• [TASK REQUIREMENTS]: Identify every line containing the word "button" and reproduce each one.

.....

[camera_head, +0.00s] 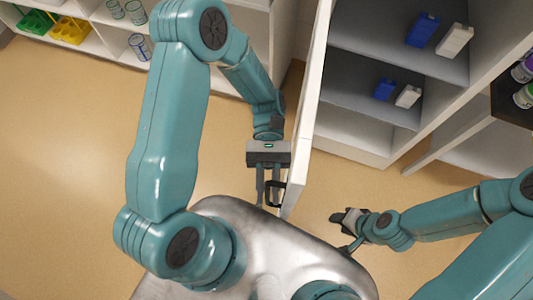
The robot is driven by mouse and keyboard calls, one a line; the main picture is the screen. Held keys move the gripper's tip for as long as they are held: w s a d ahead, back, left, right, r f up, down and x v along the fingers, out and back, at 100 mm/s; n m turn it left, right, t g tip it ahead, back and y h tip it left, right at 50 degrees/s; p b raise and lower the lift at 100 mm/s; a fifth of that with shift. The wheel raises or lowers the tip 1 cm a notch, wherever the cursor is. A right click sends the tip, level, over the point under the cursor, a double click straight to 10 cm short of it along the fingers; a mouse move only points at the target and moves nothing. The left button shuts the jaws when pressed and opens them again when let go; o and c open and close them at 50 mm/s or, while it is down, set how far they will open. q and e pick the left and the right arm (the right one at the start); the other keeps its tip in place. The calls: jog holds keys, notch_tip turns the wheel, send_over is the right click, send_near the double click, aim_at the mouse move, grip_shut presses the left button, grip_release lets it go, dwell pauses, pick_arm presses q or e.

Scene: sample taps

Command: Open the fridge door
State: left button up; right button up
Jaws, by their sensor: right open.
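The fridge door (307,113) is a white panel seen nearly edge-on in the head view. It stands swung open, away from the white fridge cabinet (352,150), and the grey shelves inside show. A dark handle (281,188) is on the door's left face near its lower end. My left gripper (267,196) is at this handle, its two fingers pointing down the picture. The fingers and handle overlap, so I cannot tell whether they grip it. My right gripper (342,221) is open and empty, to the right of the door's lower end, apart from it.
Blue and white cartons (422,30) stand on the fridge shelves. A dark shelf with jars (524,95) is at the right edge. White shelving with cups and yellow and green bins (70,30) is at the upper left. The tan floor at left is clear.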

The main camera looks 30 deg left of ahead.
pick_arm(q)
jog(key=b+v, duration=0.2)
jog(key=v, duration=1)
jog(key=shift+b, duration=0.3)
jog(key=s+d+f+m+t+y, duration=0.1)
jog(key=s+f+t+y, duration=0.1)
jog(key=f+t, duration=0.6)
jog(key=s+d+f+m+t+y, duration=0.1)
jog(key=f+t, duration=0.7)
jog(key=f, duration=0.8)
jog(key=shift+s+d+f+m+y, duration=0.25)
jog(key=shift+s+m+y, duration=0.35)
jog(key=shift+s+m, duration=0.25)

.....

• [ANSWER BELOW]:
The robot is driven by mouse and keyboard calls, one a line; the main picture is the screen. Held keys move the gripper's tip for as long as they are held: w s a d ahead, back, left, right, r f up, down and x v along the fingers, out and back, at 100 mm/s; n m turn it left, right, t g tip it ahead, back and y h tip it left, right at 50 degrees/s; p b raise and lower the lift at 100 mm/s; a fifth of that with shift. The wheel raises or lowers the tip 1 cm a notch, wherever the cursor is. A right click sends the tip, level, over the point under the cursor, a double click straight to 10 cm short of it along the fingers; a mouse move only points at the target and moves nothing. The left button shuts the jaws when pressed and opens them again when let go; o and c open and close them at 50 mm/s or, while it is down, set how far they will open. q and e pick the left and the right arm (the right one at the start); the other keeps its tip in place. The calls: jog holds keys, notch_tip turns the wheel, send_over is the right click, send_near the double click, aim_at the mouse move, grip_shut presses the left button, grip_release lets it go, dwell pauses, pick_arm presses q or e.
State: left button up; right button up

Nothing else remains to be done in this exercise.